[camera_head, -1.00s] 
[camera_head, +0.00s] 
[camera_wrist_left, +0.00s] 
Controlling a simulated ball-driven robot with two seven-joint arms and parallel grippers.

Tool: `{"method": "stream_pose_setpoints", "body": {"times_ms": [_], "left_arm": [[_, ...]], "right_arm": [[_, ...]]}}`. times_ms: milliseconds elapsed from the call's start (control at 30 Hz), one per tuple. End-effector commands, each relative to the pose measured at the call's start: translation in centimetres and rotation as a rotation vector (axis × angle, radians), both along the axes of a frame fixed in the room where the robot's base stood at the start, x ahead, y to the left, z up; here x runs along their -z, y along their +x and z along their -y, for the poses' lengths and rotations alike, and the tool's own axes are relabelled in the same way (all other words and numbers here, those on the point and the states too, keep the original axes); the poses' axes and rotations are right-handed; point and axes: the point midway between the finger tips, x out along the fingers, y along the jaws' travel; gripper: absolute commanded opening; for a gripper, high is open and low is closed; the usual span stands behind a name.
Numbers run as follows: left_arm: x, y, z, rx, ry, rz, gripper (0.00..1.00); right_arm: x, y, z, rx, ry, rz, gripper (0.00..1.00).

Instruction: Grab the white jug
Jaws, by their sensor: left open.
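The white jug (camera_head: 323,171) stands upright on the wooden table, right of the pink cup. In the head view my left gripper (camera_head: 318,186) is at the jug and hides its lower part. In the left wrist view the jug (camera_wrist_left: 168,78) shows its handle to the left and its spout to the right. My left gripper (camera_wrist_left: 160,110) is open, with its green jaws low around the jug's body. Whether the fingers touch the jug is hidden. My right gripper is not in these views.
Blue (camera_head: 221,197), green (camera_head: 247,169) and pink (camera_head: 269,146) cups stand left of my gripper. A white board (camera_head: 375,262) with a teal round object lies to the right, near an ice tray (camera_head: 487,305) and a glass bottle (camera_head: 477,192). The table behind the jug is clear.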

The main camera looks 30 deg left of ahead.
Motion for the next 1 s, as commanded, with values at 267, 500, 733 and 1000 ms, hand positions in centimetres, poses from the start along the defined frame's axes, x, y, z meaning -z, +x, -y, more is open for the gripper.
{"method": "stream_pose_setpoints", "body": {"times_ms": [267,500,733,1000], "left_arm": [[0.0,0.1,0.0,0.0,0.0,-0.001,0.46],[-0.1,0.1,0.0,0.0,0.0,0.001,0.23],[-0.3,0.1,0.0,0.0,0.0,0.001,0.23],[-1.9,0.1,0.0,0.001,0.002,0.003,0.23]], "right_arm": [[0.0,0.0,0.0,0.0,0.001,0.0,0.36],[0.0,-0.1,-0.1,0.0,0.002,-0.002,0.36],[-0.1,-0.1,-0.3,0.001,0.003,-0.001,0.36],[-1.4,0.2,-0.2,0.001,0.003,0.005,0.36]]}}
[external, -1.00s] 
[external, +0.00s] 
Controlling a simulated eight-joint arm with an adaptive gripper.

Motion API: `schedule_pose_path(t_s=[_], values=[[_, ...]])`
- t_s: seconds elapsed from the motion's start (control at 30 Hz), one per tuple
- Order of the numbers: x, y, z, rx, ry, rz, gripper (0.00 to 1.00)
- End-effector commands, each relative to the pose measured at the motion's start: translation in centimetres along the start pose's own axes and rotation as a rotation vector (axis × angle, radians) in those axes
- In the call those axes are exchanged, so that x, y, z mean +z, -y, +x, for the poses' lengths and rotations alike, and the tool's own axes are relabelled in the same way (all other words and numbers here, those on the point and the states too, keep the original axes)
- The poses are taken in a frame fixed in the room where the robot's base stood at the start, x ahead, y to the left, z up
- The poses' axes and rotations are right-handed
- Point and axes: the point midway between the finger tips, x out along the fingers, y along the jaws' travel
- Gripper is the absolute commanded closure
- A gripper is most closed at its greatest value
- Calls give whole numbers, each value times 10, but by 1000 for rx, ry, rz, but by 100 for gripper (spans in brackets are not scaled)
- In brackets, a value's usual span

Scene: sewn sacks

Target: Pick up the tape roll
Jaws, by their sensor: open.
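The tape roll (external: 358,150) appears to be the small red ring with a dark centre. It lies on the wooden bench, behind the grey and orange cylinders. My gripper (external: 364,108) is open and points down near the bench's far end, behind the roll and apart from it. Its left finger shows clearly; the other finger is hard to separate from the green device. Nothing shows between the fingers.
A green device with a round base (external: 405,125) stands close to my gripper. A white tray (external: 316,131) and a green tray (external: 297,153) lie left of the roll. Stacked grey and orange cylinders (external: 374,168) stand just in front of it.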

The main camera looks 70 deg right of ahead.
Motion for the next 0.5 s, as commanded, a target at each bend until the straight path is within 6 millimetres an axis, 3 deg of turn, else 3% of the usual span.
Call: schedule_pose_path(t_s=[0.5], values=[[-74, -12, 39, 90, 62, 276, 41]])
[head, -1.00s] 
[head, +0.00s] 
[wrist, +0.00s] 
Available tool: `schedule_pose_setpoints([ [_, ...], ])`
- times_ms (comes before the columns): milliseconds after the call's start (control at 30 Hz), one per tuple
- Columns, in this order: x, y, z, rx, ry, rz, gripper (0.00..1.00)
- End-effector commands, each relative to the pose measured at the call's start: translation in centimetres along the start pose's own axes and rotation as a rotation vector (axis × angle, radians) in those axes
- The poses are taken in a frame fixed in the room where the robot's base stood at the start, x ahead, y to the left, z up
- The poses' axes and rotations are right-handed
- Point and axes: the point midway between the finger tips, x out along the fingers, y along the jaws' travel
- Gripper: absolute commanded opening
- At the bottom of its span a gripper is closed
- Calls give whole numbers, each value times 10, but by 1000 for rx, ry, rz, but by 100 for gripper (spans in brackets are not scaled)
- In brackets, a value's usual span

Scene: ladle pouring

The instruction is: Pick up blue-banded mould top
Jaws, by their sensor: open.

☆ ☆ ☆ ☆ ☆ ☆ ☆

| Exercise details |
Write out, exactly and with nothing else, the lines of the listing above from its first line through the line with "Controlling a simulated ball-driven".

| The completed task |
[camera_head, -1.00s] 
[camera_head, +0.00s] 
[camera_wrist_left, +0.00s] 
Controlling a simulated ball-driven robot with two seven-joint arms and parallel grippers.

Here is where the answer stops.